▶ Problem to work on
Below are some entries. Copy each line that holds the string "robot".

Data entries
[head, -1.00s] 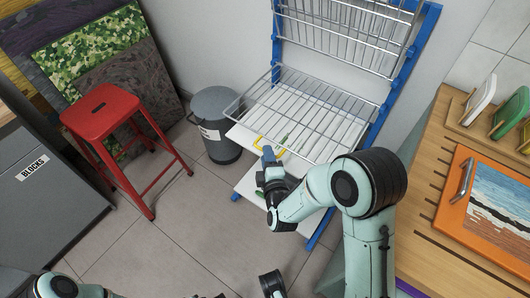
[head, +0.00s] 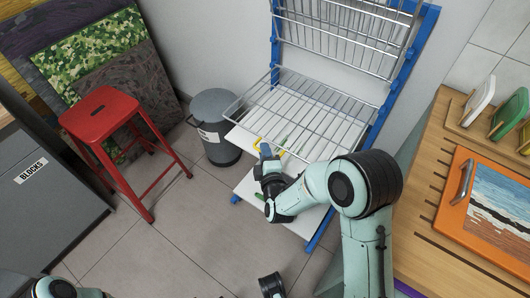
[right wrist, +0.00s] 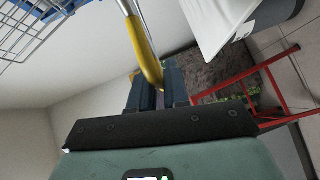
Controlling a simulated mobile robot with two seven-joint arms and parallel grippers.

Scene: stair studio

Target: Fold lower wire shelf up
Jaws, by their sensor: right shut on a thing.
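The lower wire shelf (head: 305,106) is a silver wire rack on a blue frame (head: 376,125). It is folded down and sticks out from the wall, roughly level. A yellow handle (head: 258,143) shows near its front edge in the head view. In the right wrist view the yellow handle (right wrist: 143,52) runs down between the fingers. My right gripper (head: 266,151) is shut on it; its fingers also show in the right wrist view (right wrist: 159,88). The gripper partly hides the handle.
An upper wire shelf (head: 345,32) stands folded up above. White boards (head: 250,194) lie below the lower shelf. A grey bin (head: 216,108) and a red stool (head: 102,113) stand to the left. A wooden counter (head: 438,192) is at the right. The floor in front is clear.

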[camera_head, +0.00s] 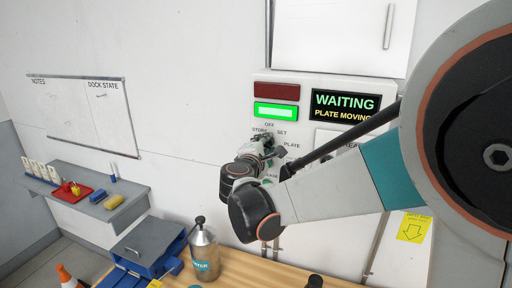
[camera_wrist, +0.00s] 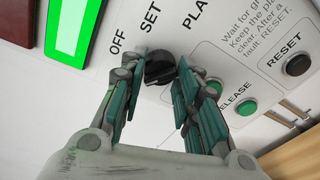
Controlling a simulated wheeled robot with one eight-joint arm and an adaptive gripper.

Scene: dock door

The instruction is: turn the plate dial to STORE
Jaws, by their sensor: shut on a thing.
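The plate dial (camera_wrist: 159,66) is a small black knob on the white control panel (camera_wrist: 225,60). In the wrist view its labels OFF, SET and the start of PLATE show around it. I cannot tell clearly which label the dial points to. The display (camera_head: 345,104) reads WAITING, PLATE MOVING.
A lit green lamp (camera_head: 276,111) sits below a dark red lamp (camera_head: 276,91). Green RELEASE (camera_wrist: 246,107) and black RESET (camera_wrist: 298,64) buttons are close to my fingers. Below are a wooden bench (camera_head: 235,274), a metal bottle (camera_head: 204,255) and a blue bin (camera_head: 165,262).

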▶ Answer below
Controlling a simulated mobile robot with two seven-joint arms and parallel grippers.
Controlling a simulated wheeled robot with one eight-joint arm and an adaptive gripper.

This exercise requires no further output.